## Description of the task
Below this line is the material. Write out only its lines from the one containing "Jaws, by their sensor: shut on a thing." through the one containing "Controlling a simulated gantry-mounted", both kept, exactly.

## Data lines
=====
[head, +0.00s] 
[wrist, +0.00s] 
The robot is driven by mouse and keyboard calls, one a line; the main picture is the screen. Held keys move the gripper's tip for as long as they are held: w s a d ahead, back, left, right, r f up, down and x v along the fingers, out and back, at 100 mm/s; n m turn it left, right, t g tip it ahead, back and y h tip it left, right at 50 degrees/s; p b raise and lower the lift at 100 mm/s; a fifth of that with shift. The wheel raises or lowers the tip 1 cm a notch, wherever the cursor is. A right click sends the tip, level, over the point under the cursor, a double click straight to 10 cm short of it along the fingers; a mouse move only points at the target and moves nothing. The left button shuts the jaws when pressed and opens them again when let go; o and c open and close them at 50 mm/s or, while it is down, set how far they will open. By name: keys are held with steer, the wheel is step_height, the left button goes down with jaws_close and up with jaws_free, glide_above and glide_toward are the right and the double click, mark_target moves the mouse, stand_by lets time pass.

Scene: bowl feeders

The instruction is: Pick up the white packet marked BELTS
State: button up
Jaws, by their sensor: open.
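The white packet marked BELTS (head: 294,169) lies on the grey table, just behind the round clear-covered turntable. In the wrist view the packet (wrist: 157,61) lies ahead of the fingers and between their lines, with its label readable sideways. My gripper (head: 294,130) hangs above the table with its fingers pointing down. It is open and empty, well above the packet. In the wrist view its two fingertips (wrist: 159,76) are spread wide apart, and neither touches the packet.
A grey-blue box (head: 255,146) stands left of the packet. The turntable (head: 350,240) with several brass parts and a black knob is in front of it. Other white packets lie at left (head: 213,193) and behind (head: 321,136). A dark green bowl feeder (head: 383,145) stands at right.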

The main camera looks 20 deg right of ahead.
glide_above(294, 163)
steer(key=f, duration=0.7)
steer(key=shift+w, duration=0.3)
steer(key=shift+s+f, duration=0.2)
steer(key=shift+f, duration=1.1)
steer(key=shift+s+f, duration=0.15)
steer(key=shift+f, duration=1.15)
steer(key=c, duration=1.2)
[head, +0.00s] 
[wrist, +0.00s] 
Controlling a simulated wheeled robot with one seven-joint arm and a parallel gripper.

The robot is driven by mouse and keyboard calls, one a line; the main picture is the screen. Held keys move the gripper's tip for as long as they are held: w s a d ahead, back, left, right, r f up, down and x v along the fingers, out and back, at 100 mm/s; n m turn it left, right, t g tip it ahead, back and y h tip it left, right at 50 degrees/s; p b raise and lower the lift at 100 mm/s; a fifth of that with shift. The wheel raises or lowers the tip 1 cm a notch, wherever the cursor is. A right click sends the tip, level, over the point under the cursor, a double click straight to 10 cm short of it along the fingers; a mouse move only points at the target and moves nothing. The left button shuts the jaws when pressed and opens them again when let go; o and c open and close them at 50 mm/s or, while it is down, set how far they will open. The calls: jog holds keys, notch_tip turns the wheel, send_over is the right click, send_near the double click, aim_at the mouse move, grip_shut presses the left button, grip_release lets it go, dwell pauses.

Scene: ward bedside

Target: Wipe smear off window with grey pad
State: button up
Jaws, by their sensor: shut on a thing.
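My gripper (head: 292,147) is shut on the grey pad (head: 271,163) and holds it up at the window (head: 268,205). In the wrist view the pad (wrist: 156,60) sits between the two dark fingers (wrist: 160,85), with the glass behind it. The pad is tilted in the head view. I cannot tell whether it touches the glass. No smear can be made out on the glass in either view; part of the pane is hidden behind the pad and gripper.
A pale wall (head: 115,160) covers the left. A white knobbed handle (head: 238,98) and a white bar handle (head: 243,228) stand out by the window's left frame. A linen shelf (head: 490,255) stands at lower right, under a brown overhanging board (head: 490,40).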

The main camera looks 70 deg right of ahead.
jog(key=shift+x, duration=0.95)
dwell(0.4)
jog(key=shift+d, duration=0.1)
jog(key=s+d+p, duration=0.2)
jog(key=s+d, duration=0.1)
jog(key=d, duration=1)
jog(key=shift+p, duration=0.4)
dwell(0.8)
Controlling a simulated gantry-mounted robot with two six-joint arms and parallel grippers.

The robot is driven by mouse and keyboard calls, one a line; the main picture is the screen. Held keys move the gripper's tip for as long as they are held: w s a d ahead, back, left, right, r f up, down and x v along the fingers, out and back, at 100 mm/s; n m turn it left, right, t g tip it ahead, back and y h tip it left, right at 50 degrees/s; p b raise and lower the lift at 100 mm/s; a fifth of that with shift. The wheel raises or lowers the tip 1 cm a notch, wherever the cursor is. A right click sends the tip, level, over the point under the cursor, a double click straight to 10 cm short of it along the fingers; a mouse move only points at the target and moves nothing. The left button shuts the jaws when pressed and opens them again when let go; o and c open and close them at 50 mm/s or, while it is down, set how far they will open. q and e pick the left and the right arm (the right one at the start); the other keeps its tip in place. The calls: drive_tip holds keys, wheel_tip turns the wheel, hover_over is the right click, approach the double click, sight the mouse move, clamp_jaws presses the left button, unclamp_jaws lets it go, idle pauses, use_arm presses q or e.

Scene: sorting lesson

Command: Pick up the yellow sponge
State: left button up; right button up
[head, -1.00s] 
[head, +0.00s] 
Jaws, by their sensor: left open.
=====
## Exercise solution
Jaws, by their sensor: shut on a thing.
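My gripper (head: 292,147) is shut on the grey pad (head: 271,163) and holds it up at the window (head: 268,205). In the wrist view the pad (wrist: 156,60) sits between the two dark fingers (wrist: 160,85), with the glass behind it. The pad is tilted in the head view. I cannot tell whether it touches the glass. No smear can be made out on the glass in either view; part of the pane is hidden behind the pad and gripper.
A pale wall (head: 115,160) covers the left. A white knobbed handle (head: 238,98) and a white bar handle (head: 243,228) stand out by the window's left frame. A linen shelf (head: 490,255) stands at lower right, under a brown overhanging board (head: 490,40).

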The main camera looks 70 deg right of ahead.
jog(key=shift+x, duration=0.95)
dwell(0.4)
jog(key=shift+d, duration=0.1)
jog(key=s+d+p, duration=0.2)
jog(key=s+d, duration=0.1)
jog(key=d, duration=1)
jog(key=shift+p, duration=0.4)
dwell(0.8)
Controlling a simulated gantry-mounted robot with two six-joint arms and parallel grippers.

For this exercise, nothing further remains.